**TASK BRIEF**. In the listing that follows, how many lines contain "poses"? Give the number only.

--

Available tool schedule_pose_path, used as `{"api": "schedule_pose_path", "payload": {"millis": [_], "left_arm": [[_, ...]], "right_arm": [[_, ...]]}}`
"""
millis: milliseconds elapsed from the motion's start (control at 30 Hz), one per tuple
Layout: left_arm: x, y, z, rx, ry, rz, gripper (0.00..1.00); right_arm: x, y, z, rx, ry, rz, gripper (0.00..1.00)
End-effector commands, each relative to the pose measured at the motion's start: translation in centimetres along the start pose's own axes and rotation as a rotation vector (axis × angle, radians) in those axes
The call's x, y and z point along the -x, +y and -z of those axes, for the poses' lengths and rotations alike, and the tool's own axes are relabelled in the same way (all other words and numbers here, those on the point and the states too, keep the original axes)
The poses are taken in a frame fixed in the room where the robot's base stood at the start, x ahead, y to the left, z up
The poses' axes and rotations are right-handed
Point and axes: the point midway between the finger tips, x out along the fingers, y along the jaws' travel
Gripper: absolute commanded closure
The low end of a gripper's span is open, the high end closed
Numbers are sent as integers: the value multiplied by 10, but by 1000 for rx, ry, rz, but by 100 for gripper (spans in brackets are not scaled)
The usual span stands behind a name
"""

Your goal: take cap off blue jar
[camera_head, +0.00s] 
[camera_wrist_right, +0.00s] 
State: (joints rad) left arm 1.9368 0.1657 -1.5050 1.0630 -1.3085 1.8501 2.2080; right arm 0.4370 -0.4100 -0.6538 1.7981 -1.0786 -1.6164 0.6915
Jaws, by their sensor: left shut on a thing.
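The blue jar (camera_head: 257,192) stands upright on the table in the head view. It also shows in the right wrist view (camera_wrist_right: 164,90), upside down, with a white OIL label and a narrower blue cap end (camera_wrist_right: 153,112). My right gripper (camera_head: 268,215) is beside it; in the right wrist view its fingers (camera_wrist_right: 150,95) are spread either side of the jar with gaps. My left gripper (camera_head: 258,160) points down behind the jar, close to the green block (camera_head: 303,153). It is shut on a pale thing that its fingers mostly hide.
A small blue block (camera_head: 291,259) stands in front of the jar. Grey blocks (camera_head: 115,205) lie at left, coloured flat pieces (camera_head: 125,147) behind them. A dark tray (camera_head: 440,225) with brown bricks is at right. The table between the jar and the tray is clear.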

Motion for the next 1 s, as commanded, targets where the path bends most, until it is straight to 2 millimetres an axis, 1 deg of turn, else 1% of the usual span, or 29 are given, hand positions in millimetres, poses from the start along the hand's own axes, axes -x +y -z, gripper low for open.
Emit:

--

**OUTPUT BELOW**. 4